As many of you know, it’s National Hispanic Heritage Month. Ailesha wrote an earlier post on the topic that’s been quite popular, so I wanted to share another one with you. Cindy over at CindyLRodriguez put a great post together with lots of good information for teachers, so I wanted to share it here. I hope you enjoy it!

Happy National Hispanic Heritage Month 2012! (Sept. 15-Oct. 15)

For those of you who don’t know, here’s some information about the month directly from www.hispanicheritagemonth.gov:

“The purpose of National Hispanic Heritage Month is to celebrate the histories, cultures and contributions of American citizens whose ancestors came from Spain, Mexico, the Caribbean and Central and South America.

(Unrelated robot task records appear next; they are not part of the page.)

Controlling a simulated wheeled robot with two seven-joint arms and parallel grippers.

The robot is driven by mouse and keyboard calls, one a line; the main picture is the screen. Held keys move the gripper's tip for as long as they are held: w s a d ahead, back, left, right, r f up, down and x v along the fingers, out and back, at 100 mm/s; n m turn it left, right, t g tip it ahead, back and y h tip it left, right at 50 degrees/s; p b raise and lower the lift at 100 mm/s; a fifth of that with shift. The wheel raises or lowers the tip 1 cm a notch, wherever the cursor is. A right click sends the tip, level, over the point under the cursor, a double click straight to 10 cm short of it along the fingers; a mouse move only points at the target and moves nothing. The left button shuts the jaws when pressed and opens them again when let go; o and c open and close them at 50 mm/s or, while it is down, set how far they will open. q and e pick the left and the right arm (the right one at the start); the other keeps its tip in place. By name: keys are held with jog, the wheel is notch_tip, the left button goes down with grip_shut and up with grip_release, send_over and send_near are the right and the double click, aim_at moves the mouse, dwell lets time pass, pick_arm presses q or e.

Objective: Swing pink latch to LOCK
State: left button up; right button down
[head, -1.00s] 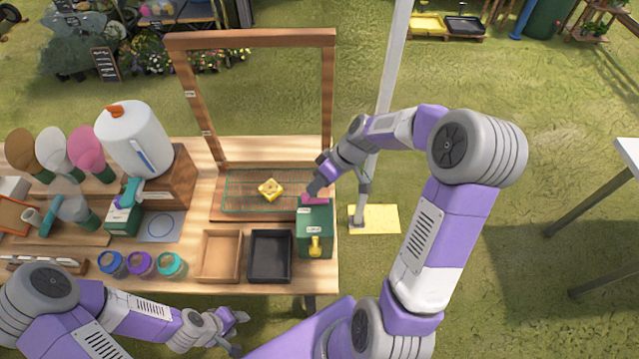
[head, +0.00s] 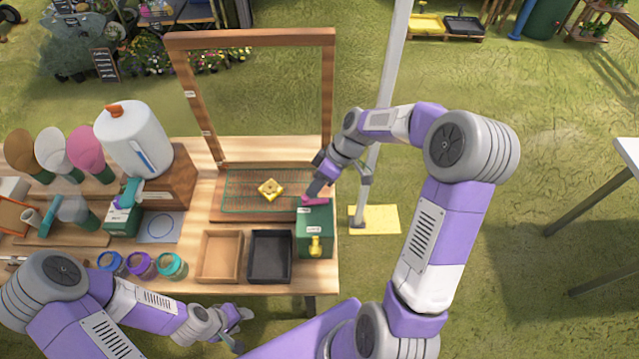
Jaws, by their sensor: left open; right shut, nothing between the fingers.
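The pink latch (head: 316,201) lies on top of the green box (head: 315,243) at the right end of the table. A small white label is on the box's top and a yellow piece is on its front. My right gripper (head: 309,197) is shut and empty, with its tip down at the left end of the latch. It looks to be touching the latch, but its fingers partly hide that end. The latch's exact angle and any LOCK mark are too small to read. My left gripper (head: 240,328) is open and empty, below the table's front edge.
A brown tray (head: 203,257) and a black tray (head: 253,268) stand left of the green box. Behind them a yellow flower-shaped piece (head: 270,189) lies on a green mesh under a wooden frame (head: 327,90). A white pole (head: 391,80) rises close behind my right arm.

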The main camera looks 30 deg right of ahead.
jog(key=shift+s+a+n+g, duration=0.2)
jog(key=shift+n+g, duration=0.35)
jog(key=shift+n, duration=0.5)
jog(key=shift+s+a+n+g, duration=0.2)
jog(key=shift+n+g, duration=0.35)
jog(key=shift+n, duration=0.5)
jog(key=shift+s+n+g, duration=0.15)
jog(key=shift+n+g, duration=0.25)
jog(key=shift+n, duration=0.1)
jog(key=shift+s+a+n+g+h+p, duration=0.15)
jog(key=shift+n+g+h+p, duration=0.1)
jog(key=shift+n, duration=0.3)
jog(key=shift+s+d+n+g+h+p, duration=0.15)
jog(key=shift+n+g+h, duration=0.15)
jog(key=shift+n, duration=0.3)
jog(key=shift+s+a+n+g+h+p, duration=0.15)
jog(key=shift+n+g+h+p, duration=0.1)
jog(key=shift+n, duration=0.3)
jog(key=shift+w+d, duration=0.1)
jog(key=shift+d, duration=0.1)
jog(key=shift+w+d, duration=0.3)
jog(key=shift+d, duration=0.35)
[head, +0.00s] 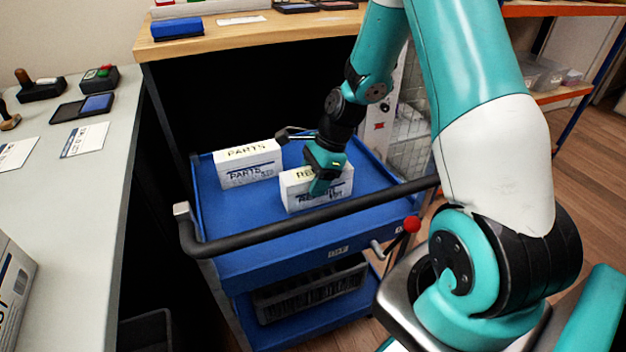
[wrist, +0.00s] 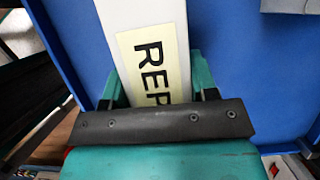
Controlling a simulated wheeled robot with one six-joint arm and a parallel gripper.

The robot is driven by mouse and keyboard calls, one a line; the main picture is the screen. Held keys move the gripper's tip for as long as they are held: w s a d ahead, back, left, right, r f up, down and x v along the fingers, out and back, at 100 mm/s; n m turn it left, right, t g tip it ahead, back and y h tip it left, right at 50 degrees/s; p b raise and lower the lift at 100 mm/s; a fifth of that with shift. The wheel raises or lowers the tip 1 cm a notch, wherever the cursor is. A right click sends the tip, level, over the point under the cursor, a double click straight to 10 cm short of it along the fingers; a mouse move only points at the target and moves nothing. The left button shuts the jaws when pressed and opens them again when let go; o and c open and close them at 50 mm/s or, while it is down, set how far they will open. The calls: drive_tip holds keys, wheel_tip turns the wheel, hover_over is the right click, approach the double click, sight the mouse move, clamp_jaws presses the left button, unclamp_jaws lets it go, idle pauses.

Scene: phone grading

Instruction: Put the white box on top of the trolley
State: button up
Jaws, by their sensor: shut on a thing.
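A white box (head: 304,196) with a cream label on top starting "RE" is on the top tray of the blue trolley (head: 223,226), near its front handle. My gripper (head: 324,177) is shut on this box from above, and its fingers hide part of the label and front. In the wrist view the box (wrist: 113,15) runs up between the jaws (wrist: 150,95), its label reading "REP". A second white box (head: 247,166), marked "PARTS", stands upright on the same tray to the left. I cannot tell whether the held box rests fully on the tray.
A black handle (head: 310,218) runs along the trolley's front. The lower shelf holds a dark crate (head: 310,290). A grey table (head: 60,190) with stamps and cards stands at left. A wooden counter (head: 250,32) is behind. Blue tray surface is free right of the held box.

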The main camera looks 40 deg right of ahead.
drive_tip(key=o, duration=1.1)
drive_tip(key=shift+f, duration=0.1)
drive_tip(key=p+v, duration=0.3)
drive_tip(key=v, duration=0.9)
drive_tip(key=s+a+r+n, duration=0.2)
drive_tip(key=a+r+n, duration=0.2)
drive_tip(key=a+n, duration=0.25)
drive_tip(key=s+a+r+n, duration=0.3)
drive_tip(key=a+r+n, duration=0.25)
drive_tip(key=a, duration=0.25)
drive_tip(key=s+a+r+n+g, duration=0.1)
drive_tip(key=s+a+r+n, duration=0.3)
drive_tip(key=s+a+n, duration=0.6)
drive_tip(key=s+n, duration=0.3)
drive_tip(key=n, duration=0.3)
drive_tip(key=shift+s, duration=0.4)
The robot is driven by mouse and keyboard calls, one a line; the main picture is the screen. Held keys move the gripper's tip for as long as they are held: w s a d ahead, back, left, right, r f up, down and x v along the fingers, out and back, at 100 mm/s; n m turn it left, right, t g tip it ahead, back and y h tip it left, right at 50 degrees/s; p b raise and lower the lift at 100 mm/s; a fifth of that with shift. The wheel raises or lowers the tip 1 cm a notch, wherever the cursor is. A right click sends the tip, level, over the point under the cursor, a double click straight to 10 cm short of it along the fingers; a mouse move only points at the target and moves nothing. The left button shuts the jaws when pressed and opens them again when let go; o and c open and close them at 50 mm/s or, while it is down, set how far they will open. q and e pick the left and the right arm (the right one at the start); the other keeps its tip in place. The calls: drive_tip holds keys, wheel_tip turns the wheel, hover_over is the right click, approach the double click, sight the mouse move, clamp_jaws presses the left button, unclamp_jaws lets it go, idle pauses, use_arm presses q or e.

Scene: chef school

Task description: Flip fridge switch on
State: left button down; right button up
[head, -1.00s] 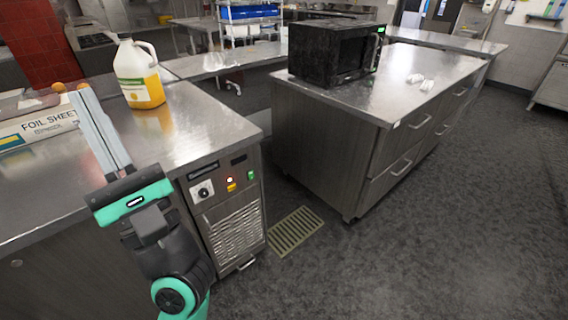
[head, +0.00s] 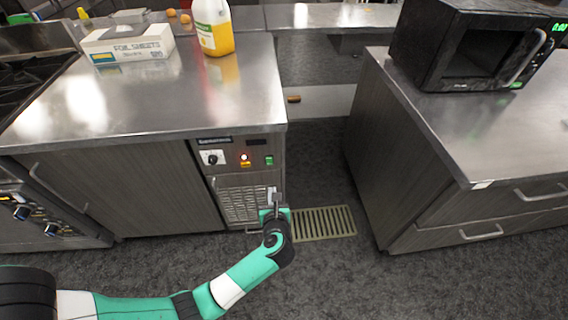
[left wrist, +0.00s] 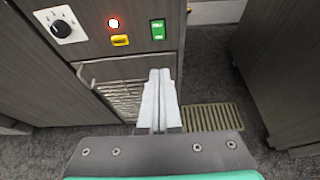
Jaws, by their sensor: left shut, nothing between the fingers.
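The fridge unit's control panel (head: 233,151) is on the front of the steel counter. It carries a black dial on a white plate (head: 212,158), a lit red lamp (head: 244,156), a small yellow switch (head: 245,164) and a green switch (head: 269,160). In the left wrist view the green switch (left wrist: 158,29) is at upper middle, right of the yellow one (left wrist: 120,41). My left gripper (head: 275,194) is shut and empty, in front of the grille and below the green switch. Its closed fingers (left wrist: 157,76) point toward the panel, apart from the switches. My right gripper is not in view.
A door handle (left wrist: 120,62) and grille (left wrist: 122,100) lie below the switches. A floor drain grate (head: 324,222) is right of the unit. A separate cabinet with a microwave (head: 470,45) stands further right. Foil box (head: 128,44) and jug (head: 213,28) stand on the counter.

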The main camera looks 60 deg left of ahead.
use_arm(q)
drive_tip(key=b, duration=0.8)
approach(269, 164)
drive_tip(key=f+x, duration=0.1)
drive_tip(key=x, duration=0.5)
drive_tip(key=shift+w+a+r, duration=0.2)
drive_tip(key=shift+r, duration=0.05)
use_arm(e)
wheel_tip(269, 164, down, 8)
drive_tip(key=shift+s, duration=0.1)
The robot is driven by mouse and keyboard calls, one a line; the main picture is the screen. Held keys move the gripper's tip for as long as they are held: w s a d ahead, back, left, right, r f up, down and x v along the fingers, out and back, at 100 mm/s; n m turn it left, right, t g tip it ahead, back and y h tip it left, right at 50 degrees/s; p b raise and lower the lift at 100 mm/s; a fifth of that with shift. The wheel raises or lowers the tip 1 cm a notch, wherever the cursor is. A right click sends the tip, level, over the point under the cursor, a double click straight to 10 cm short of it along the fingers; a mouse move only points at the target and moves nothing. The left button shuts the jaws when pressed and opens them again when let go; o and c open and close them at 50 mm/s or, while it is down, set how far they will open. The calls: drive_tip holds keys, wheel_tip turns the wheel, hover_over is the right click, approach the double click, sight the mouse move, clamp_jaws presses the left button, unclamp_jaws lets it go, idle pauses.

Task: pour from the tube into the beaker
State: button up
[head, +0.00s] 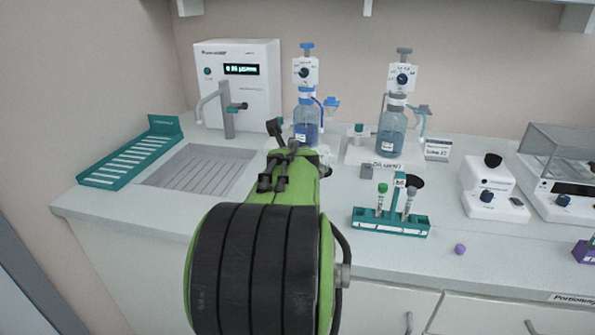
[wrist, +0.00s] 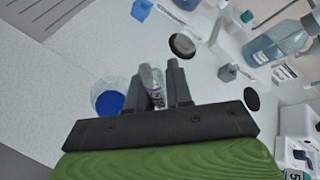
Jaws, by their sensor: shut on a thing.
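My gripper (wrist: 158,76) is shut on a clear tube (wrist: 154,90), which shows between its two fingers in the wrist view. How far the tube is tilted, and what is in it, I cannot tell. A clear round beaker (wrist: 110,98) with blue in it stands on the white counter just left of the fingers in the wrist view. The tube appears beside the beaker, not over it. In the head view, my own arm hides the gripper and tube, and I cannot make out the beaker there.
A teal rack (head: 391,222) holds a green-capped tube (head: 382,195) and another tube (head: 408,204). A purple cap (head: 460,249) lies on the counter. Two dispenser bottles (head: 306,128) (head: 392,130) stand behind, a sink (head: 200,170) lies left, and small instruments (head: 490,190) stand right.

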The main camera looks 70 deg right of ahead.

“The observation started in 1968 as Hispanic Heritage Week under President Lyndon Johnson and was expanded by President Ronald Reagan in 1988 to cover a 30-day period starting on September 15 and ending on October 15. It was enacted into law on August 17, 1988, on the approval of Public Law 100-402.

“The day of September 15 is significant because it is the anniversary of independence for Latin American countries Costa Rica, El Salvador, Guatemala, Honduras and Nicaragua. In addition, Mexico and Chile celebrate their independence days on September 16 and September18, respectively…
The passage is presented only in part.